The cleaner air resulting from the pollution regulations has saved 1.5 billion birds, nearly 20 percent of all birdlife in the U.S. today, according to researchers at Cornell University and the University of Oregon.

“Our research shows that the benefits of environmental regulation have likely been underestimated,” said Ivan Rudik, a lead author and Ruth and William Morgan Assistant Professor at Cornell’s Dyson School of Applied Economics and Management.

“Reducing pollution has positive impacts in unexpected places and provides an additional policy lever for conservation efforts.”

To investigate the relationship between bird abundance and air pollution, the researchers used models that combined bird observations from the Cornell Lab of Ornithology’s eBird program with ground-level pollution data and existing regulations.

They tracked monthly changes in bird abundance, air quality and regulation status for 3,214 U.S. counties over a span of 15 years.

They focused on the NOx (nitrogen oxide) Budget Trading Program, which was implemented by the U.S. Environmental Protection Agency to protect human health by limiting summertime emissions of ozone precursors from large industrial sources.

Ozone is a gas that occurs in nature and is produced by human activities, including power plants and cars. A layer of ozone in the upper atmosphere protects the Earth from the harmful ultraviolet rays of the sun.
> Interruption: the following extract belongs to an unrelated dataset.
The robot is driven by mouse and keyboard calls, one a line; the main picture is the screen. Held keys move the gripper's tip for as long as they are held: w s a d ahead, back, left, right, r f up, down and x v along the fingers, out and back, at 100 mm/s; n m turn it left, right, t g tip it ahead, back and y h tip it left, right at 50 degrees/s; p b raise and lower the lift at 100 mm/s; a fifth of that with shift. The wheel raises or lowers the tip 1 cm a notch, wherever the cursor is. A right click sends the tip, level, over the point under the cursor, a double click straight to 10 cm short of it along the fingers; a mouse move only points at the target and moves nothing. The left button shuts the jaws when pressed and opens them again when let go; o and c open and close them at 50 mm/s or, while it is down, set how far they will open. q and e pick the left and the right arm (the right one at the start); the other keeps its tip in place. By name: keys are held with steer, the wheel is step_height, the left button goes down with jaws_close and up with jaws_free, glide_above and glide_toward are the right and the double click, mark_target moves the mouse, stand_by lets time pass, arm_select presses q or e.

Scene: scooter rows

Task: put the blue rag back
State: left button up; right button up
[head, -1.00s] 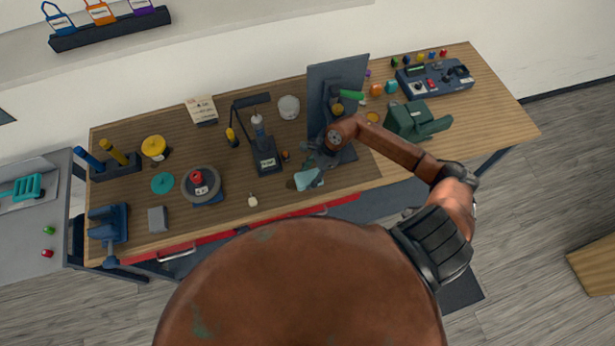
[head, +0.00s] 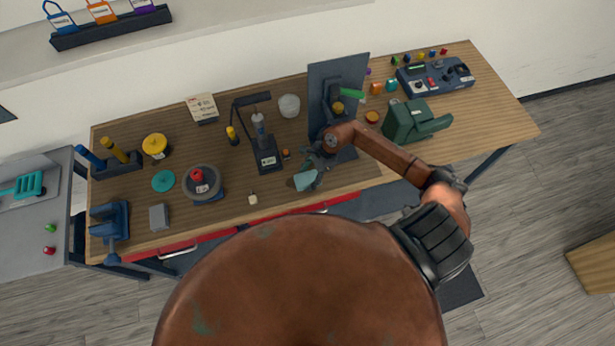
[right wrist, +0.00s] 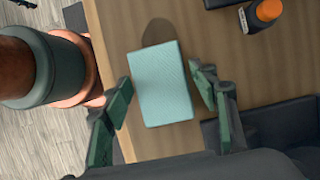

But ground-level ozone is hazardous and is the main pollutant in smog.

The researchers found that ozone pollution is most detrimental to the small migratory birds, such as sparrows, warblers and finches, that make up 86 percent of all North American land-based species.

Ozone pollution damages their respiratory systems and harms their food sources.

“Not only can ozone cause direct physical damage to birds, but it also can compromise plant health and reduce numbers of the insects that birds consume,” explained study author Amanda Rodewald, Garvin Professor at the Cornell Department of Natural Resources and the Environment and director of the Center for Avian Population Studies at the Cornell Lab of Ornithology.

“Not surprisingly, birds that cannot access high-quality habitat or food resources are less likely to survive or reproduce successfully.”

She noted, “The good news here is that environmental policies intended to protect human health return important benefits for birds too.”

A separate Cornell Lab of Ornithology study last year showed that North American bird populations have declined by nearly 3 billion birds since 1970.

The new study shows that without the regulations and ozone-reduction efforts of the Clean Air Act, the loss of birdlife may have been 1.5 billion birds more.

“This is the first large-scale evidence that ozone is associated with declines in bird abundance in the United States and that regulations intended to save human lives also bring significant conservation benefits to birds,” said Catherine Kling, Tisch University Professor at the Cornell Dyson School of Applied Economics and Management and faculty director at Cornell’s Atkinson Center for Sustainability.